Reinsurer Transatlantic Holdings Inc. dismissed as "opportunistic" another takeover offer from Berkshire Hathaway Inc. after Warren Buffett's firm failed to increase its bid.
Transatlantic said Monday that Mr. Buffett's insurance lieutenant, Ajit Jain, approached the New York-based reinsurer last Friday, the day Transatlantic announced it had shelved a planned merger with Allied World Assurance Co. Mr. Jain's offer to buy Transatlantic for $52 a share, or about $3.25 billion, was unchanged from a bid he submitted to Transatlantic in August.
Transatlantic had said previously the price was inadequate, and repeated Monday that the offer "simply would not deliver fair value to its stockholders."
Transatlantic's rejection of the deal seemingly closes the book on the possibility of an acquisition by Berkshire, since Mr. Jain has repeatedly declined to increase his bid and Transatlantic has said the offer was "less compelling" than a hostile bid from a third suitor. In a letter to Transatlantic Chief
Executive Robert Orlich, Mr. Jain wrote Friday that Berkshire's offer expired at the close of business Monday and would not be renewed.

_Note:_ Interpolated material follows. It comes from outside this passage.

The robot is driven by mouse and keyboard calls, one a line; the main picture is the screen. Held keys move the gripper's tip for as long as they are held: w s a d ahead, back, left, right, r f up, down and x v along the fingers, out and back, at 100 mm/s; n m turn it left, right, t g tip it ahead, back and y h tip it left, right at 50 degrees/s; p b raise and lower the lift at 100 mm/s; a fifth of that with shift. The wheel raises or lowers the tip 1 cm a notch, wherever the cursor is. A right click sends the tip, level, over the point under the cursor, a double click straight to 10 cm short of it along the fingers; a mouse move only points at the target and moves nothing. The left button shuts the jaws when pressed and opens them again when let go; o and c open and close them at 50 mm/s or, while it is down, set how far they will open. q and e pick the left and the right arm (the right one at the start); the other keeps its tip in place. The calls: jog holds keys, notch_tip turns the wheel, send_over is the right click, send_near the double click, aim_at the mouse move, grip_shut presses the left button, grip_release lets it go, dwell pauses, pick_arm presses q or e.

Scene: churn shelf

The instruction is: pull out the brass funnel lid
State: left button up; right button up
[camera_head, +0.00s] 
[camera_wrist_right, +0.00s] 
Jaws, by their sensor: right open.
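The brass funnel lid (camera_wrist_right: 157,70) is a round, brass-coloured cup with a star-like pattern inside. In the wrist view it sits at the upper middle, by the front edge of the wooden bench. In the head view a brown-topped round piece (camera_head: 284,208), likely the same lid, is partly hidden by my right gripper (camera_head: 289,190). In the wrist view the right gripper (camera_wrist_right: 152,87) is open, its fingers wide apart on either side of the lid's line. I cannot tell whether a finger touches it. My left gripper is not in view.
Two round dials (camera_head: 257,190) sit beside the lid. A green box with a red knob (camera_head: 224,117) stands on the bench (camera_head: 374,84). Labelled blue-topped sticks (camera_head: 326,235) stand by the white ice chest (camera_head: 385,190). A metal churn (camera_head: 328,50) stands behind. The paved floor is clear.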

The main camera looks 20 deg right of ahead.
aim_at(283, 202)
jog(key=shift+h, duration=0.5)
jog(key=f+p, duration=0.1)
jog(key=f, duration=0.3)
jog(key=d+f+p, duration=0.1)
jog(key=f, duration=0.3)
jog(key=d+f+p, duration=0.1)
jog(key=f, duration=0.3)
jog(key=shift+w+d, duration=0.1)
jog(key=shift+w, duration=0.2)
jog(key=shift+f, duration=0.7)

Transatlantic said last week it also remains opposed to the offer from the third suitor, Validus Holdings Ltd. Validus has taken its takeover fight directly to Transatlantic shareholders, attempting to win their support to replace Transatlantic's board with a hand-picked slate that would be more open to Validus's entreaties.
Mr. Jain said in his letter that Berkshire would not take its offer directly to Transatlantic shareholders.
After Allied World and Transatlantic canceled their merger, Transatlantic Chairman Richard Press said Transatlantic remains willing to negotiate with potential partners, but completing a merger "is not an imperative."
Allied World and Transatlantic called off their deal after it became clear shareholders were going to vote it down. Shareholder-advisory firm Institutional Shareholder Services urged investors to reject the merger and Transatlantic's largest investor, Davis Selected Advisors, said it was voting against it. Davis owned 23.6% of Transatlantic's stock as of Aug. 23, according to FactSet, and controls voting authority on about 10%.